The US producer of The Diving Bell And The Butterfly tells Peter Bowen how he got the film made when both Johnny Depp and Universal dropped out.

The French-language memoir The Diving Bell And The Butterfly (Le Scaphandre Et Le Papillon) marks the third collaboration between US producer Jon Kilik and painter-turned-filmmaker Julian Schnabel following Basquiat and When Night Falls. For Kilik, who has produced films by Spike Lee, Jim Jarmusch, Tim Robbins, and most recently Babel for Alejandro Gonzalez Inarritu, the film confirms his talent for making multicultural, international and serious films in the age of blockbusters.

The film, based on Jean-Dominique Bauby's memoir, seems almost too amazing to be true. In 1995, Bauby, then editor of the French version of Elle magazine, was reduced to a near-vegetative state after a massive stroke, able only to grunt and blink his left eye. But for the next two years, he painstakingly dictated, by blinking his eye, the memoir on which this film is based.

Kathleen Kennedy originally optioned the book for a Universal film with the idea of Johnny Depp playing Bauby, and, on Depp's insistence, Schnabel directing. And although Universal dropped the project when Depp was detoured by his Pirates cruise, Schnabel and Kilik stayed firmly committed to the project. 'Universal thought the only way to make this was as a big Hollywood production,' remarks Kilik. 'We felt we could make it differently, and at a lower cost.'

Their creative strategy was to return to the story's source, France. Ronald Harwood's script for Universal was translated into French. Mathieu Amalric, a French actor with whom Kennedy worked on Munich, was cast as Bauby. And they sought to include Bauby's actual friends and doctors, as well as shoot at the Hopital Maritime De Berck, where Bauby stayed after the stroke. At last year's Cannes film festival, Kilik signed an agreement with Pathe to buy back the rights from Universal and finance the film. By autumn it was in production.

For Kilik, the film 'isn't about being handicapped, but about a man confronting the inevitable - his mortality and his end', a theme that resonated for the film-makers. Kilik remembers how Schnabel's 'mother and father both passed away in the three years up to making the movie, so coping with his fear of death was a way for him to understand this story'.

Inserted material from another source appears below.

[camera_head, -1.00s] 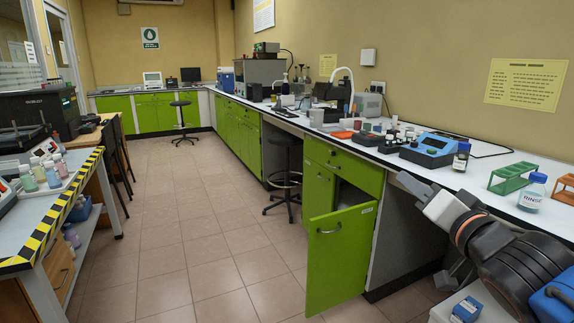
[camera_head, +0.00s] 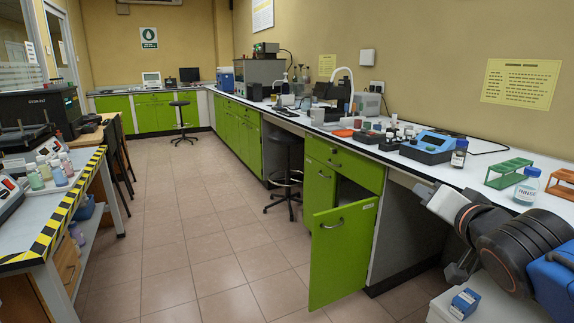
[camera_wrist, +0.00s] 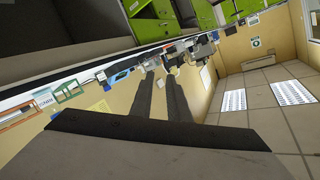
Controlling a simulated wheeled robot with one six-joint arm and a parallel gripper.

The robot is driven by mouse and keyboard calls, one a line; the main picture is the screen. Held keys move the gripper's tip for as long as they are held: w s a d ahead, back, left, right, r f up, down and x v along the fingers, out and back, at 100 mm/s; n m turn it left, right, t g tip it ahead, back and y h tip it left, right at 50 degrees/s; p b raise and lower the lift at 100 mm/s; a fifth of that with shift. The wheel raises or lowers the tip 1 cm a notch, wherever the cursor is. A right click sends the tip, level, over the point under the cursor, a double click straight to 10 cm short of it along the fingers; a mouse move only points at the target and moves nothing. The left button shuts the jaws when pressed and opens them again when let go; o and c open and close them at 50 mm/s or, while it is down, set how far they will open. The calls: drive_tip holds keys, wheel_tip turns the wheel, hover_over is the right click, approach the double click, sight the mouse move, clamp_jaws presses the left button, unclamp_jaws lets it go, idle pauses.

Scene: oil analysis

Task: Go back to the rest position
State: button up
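My arm (camera_head: 505,240) is folded low at the right edge of the head view, beside the front of the bench. In the wrist view my gripper (camera_wrist: 161,80) shows as two dark fingers with a clear gap between them. Nothing is held between them. The wrist picture is rolled over, with the ceiling at the lower right and the bench running across the upper part. I cannot make out the fingertips in the head view.
The white bench (camera_head: 470,182) holds a blue device (camera_head: 430,146), a green rack (camera_head: 509,173) and a rinse bottle (camera_head: 528,187). A green cabinet door (camera_head: 342,256) stands open into the aisle. A striped table (camera_head: 62,215) is at left. The tiled floor (camera_head: 190,240) between is clear.

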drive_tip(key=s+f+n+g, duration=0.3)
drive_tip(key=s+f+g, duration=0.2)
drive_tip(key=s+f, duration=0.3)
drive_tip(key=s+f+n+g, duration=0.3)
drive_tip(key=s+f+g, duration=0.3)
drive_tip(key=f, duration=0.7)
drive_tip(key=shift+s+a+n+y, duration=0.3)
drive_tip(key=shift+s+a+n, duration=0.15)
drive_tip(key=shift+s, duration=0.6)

For Kilik, his collaborations with Schnabel 'are stories about people who have had to struggle against unimaginable conditions to survive their lives'. And the films exhibit the two qualities most important to Kilik as a producer: 'The art and the humanity. That is what I look for in the films and the film-makers I work with.'

The Diving Bell And The Butterfly was one of the highlights of this year's Cannes. Schnabel won the best director prize and Miramax bought domestic rights.